Hardware is split between a home server and a VPS, depending on what makes sense for each service. Latency-sensitive or externally-facing things go on the VPS; things that only I use can live at home.

It’s also worth noting that a good chunk of this infrastructure doesn’t just serve me personally — a number of services run for the small business I handle IT for as well. That changes the calculus slightly: reliability matters more when other people depend on it, and the effort of maintaining things properly becomes easier to justify.

Traefik deserves a specific mention because it genuinely makes the multi-service setup manageable. Routing new services through it is painless, TLS just works, and the dashboard gives a clear picture of what’s running. It’s one of those tools that makes the rest of the stack feel more coherent.

The Keycloak detour

Early on I set up Keycloak as the identity provider. This was a mistake — not because Keycloak is bad, but because it was overkill. The complexity was significant, some services didn’t integrate cleanly, and I spent more time wrestling with Keycloak than actually doing the things Keycloak was supposed to enable.

I eventually replaced it with Authentik. Same core job, considerably less friction. Sometimes the right call is the simpler tool.

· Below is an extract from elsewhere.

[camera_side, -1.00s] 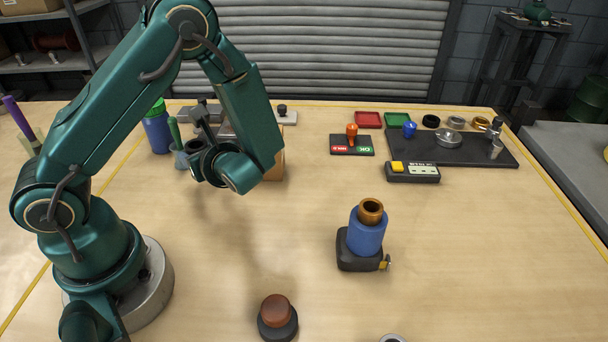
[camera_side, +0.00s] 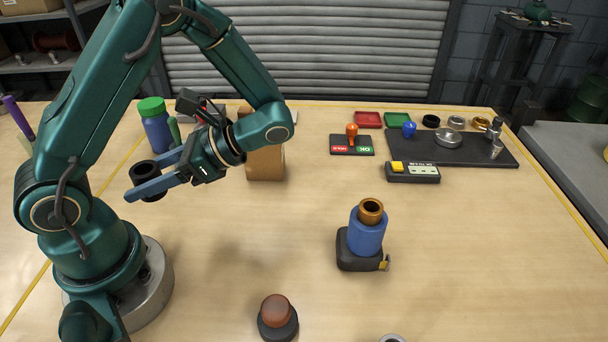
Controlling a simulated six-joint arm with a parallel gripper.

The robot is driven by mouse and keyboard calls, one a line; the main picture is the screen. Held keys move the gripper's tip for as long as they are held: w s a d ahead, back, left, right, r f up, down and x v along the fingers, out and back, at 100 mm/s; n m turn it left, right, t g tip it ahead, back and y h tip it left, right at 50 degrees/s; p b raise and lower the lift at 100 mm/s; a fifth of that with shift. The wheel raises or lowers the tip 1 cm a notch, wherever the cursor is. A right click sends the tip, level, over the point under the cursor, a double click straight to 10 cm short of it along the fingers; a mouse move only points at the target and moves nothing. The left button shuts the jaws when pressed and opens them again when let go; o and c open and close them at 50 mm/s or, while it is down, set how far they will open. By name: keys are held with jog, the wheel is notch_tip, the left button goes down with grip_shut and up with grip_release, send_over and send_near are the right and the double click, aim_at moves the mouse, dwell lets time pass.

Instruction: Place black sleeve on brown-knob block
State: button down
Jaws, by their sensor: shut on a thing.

This is probably the most honest lesson from running your own infrastructure: you will occasionally pick the wrong thing, and the cost of that is real. Not catastrophic, but real. With SaaS you outsource that decision; with self-hosting you own it.

The thing that still bothers me

None of this is infrastructure as code.

It grew organically — a service here, a config change there, decisions made and mostly forgotten. It works, and it’s reasonably stable, but it’s not reproducible in the way I’d want it to be. If I had to rebuild from scratch, it would take longer than it should.

Moving to something like Ansible or Terraform is on the list. The overhead felt too large when I started, and now it’s a historical debt I’m slowly making peace with. At some point the cost of not having it will outweigh the cost of doing it properly.

Would I recommend it?

Only if you genuinely want to do it — or have a specific reason you have to.

Self-hosting is more work than SaaS. Full stop. You own the updates, the backups, the outages, the weird edge cases that only happen to you because you’re running an unusual combination of services. There’s no support ticket to file.

But if you’re curious about how this stuff works, care about where your data lives, or have a feature requirement that no off-the-shelf tool quite covers — it’s genuinely rewarding. The infrastructure does exactly what you tell it to. When something breaks, you can find out why. And over time you end up with a setup that fits you precisely, instead of one that fits everyone approximately.

That trade-off is worth it for some people. Just go in with your eyes open.